A former UCLA chancellor asked the California Supreme Court today to declare that the state constitution's requirement of two-thirds legislative votes to raise taxes is invalid.
The suit was filed by Akin Gump Strauss Hauer & Feld LLP on behalf of Charles Young, former chancellor of the University of California, Los Angeles, and director of the Museum of Contemporary Art in Los Angeles. The suit described Young as "a citizen, taxpayer, and voter of the State of California, interested in seeing that the California government carries out its public duty consistent with constitutional mandates..."
The legal theory of the suit, which names the Legislature's chief clerks as the technical defendants, is that when voters passed Proposition 13 in 1978, cutting property taxes and requiring a two-thirds vote for tax increases, it was a "revision" of the state constitution rather than an "amendment."
The constitution allows amendments to be made by initiative petition but allows revisions - generally a more fundamental change - to be made only through a constitutional revision commission or a constitutional convention.
It's essentially the same argument that opponents of Proposition 8, the 2008 measure that outlawed same-sex marriages, made in attempting to persuade the state Supreme Court to void that measure. But the court, which had earlier sanctioned same-sex marriages, ruled that Proposition 8 was valid.

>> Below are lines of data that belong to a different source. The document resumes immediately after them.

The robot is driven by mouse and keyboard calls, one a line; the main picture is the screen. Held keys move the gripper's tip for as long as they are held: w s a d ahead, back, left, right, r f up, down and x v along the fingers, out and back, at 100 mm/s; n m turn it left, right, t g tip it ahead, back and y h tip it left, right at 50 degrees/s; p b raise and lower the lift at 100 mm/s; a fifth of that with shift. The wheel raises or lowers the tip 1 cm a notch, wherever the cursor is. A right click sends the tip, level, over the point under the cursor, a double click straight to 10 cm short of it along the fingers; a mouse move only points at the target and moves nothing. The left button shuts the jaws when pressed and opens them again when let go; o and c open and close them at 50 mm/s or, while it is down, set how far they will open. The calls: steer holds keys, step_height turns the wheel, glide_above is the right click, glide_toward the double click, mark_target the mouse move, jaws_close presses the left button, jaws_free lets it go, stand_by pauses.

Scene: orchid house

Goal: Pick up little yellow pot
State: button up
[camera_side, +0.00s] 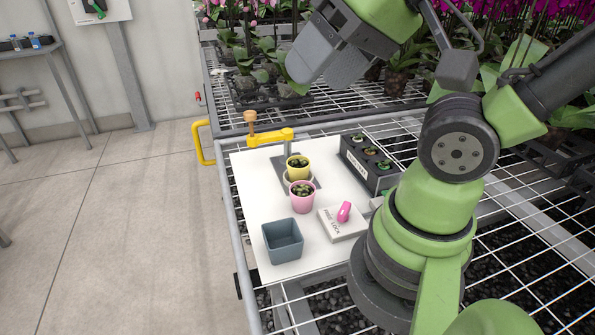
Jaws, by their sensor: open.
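The little yellow pot (298,170) holds a small green plant and stands upright on a dark grey pad or tray (283,160) on the white board. A pink pot (302,201) with a plant stands just in front of it and covers part of its surroundings. My gripper (318,82) is above and behind the yellow pot, near the top of the view. It is open and apart from the pot. Its fingertips are seen partly edge-on, and I see nothing held in it.
A blue-grey square bin (282,241) stands on the white board (250,190) at the front. A dark tray of small plants (368,165) is at right. A white box with a pink item (342,214) lies near my base. A yellow fixture (270,137) is at the back. Orchids fill the bench behind.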

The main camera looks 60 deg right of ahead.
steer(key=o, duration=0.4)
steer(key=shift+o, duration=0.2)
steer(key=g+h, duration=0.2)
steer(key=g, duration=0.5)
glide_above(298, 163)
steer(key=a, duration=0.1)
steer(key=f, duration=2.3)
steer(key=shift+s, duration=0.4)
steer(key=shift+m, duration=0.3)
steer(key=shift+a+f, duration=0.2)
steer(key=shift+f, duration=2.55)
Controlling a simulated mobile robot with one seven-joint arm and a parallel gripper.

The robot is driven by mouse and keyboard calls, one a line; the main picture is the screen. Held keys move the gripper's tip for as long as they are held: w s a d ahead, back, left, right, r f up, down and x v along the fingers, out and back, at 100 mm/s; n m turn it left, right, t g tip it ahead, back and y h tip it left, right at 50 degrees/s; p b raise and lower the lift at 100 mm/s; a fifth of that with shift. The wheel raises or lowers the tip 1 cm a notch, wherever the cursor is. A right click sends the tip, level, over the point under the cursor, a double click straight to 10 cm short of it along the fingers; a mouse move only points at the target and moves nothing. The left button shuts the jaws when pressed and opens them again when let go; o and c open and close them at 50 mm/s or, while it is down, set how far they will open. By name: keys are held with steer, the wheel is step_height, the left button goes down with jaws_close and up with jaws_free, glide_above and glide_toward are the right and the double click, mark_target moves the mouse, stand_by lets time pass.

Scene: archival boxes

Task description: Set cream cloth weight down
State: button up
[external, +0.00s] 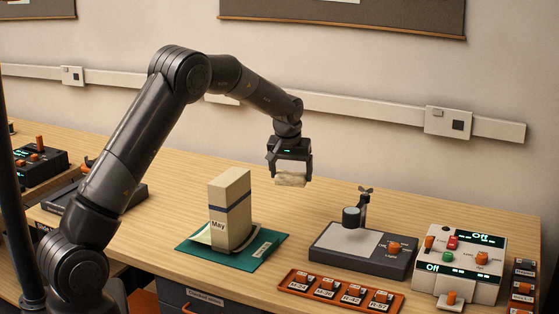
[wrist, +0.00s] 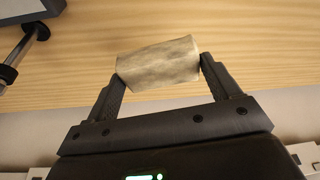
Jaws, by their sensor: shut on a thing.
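The cream cloth weight (external: 291,180) is a small pale, slightly creased block. My gripper (external: 290,172) is shut on it and holds it in the air above the back part of the wooden table. In the wrist view the weight (wrist: 158,62) sits between the two dark fingertips, touching both, slightly tilted. Bare wood shows beyond it in that view. In the external view the weight hangs to the right of the tall May box (external: 228,212) and to the left of the grey stand device.
The May box stands on a green mat (external: 262,253) with papers. The grey device (external: 330,245) with a post is at right. An orange tray (external: 296,286) of labelled pieces lies in front, a control panel (external: 455,252) far right. Bare wooden tabletop (external: 310,210) lies between mat and device.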

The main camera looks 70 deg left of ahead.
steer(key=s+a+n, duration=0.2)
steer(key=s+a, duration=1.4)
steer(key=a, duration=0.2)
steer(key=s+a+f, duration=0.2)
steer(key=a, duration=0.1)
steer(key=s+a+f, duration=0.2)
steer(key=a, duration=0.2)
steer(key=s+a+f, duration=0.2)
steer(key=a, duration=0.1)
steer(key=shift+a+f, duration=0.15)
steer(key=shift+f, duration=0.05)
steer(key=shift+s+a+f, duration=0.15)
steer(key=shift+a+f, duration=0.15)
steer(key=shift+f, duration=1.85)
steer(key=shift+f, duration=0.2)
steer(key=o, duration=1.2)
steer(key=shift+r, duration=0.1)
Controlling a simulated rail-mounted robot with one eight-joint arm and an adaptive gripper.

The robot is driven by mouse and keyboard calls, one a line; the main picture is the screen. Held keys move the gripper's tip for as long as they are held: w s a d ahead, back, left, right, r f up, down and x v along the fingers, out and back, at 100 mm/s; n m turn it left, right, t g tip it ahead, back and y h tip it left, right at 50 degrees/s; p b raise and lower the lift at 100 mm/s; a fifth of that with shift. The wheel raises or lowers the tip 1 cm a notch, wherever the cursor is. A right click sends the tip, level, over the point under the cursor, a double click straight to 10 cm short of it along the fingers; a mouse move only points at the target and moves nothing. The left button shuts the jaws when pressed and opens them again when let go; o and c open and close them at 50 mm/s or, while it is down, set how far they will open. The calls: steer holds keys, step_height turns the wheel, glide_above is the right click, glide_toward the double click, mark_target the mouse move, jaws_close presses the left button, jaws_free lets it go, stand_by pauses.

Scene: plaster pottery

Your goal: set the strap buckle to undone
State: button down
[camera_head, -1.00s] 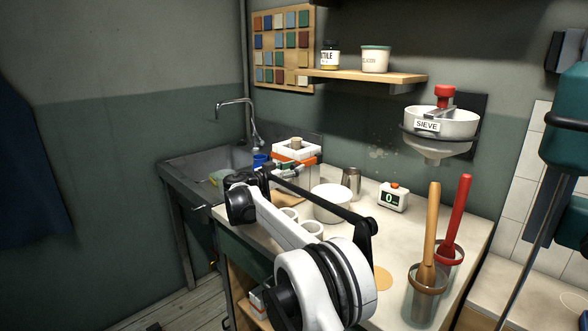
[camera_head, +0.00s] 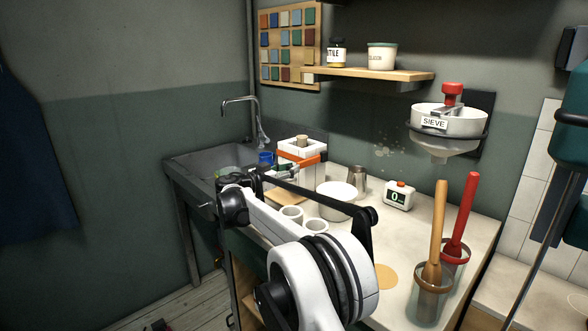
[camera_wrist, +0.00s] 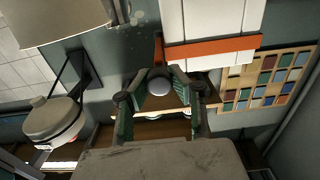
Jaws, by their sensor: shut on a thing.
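The white plaster mould (camera_head: 311,174) stands on the counter beside the sink, with an orange strap (camera_head: 292,155) around it. In the wrist view the mould (camera_wrist: 208,18) is at the top, with the strap (camera_wrist: 225,48) crossing it. An orange piece of the strap buckle (camera_wrist: 158,48) sticks out past the mould's left side. My gripper (camera_wrist: 160,76) is shut on the buckle part, with a grey rounded end (camera_wrist: 159,88) showing between its fingers. In the head view my gripper (camera_head: 287,172) is at the mould's front; the exact grip is too small to see.
A white bowl (camera_head: 335,202), small white cups (camera_head: 291,216), a metal jug (camera_head: 358,179) and a counter display (camera_head: 398,196) stand close on the right. The sink (camera_head: 205,165) is left. Jars with tools (camera_head: 434,290) stand at front right. The sieve (camera_head: 447,122) hangs on the wall.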

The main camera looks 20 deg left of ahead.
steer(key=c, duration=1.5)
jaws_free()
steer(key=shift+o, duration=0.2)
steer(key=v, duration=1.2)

The two-thirds vote requirement has largely thwarted efforts by Democrats and liberal groups to raise taxes to cover the state's periodic budget deficits since Republican votes are needed. A few Republicans did vote for new taxes last February, but the budget remains imbalanced, and GOP leaders, along with Gov. Arnold Schwarzenegger, are insisting that the remaining deficit be covered by spending cuts rather than new taxes.